_WRITTEN EXERCISE_: Work out how many lines hold the string "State". Give that number and nothing more.

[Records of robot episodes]
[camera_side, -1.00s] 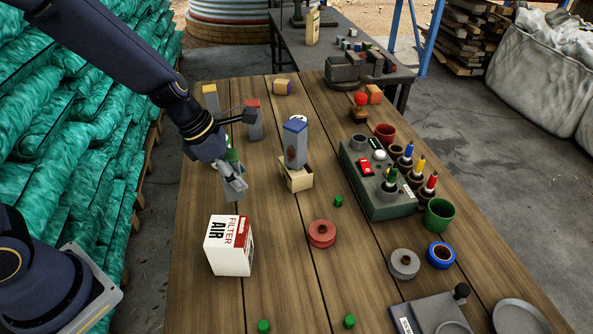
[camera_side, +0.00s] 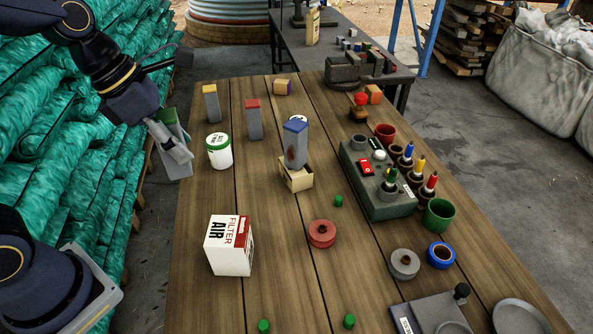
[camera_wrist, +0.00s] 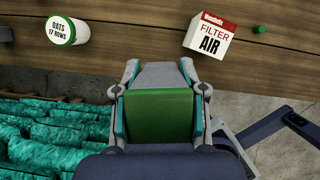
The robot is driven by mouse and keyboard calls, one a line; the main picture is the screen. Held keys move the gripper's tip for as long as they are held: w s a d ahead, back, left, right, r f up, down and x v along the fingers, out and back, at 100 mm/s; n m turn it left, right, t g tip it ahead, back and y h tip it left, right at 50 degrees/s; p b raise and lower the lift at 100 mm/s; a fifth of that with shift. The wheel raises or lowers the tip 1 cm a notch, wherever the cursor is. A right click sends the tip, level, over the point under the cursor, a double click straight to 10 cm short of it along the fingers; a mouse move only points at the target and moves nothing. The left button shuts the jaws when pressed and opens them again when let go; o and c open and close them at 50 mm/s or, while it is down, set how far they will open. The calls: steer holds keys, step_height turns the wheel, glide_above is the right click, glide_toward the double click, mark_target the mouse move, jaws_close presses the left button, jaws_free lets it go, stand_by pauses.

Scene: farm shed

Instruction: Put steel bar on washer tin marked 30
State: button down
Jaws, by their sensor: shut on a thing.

...

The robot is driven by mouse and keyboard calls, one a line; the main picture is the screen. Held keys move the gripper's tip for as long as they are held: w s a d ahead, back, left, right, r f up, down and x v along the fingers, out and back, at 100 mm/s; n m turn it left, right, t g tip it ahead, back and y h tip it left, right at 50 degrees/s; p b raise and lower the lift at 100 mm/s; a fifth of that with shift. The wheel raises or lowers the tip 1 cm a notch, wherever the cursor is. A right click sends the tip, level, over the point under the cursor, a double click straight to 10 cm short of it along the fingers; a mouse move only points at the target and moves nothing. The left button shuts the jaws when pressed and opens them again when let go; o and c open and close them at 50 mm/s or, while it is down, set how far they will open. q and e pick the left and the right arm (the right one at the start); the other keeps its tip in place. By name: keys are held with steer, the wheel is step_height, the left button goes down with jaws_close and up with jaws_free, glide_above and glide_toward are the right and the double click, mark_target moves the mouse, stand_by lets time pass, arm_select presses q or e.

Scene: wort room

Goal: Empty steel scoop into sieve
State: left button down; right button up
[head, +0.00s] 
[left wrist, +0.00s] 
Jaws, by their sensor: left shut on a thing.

_SOLUTION TO THE PROBLEM_: 2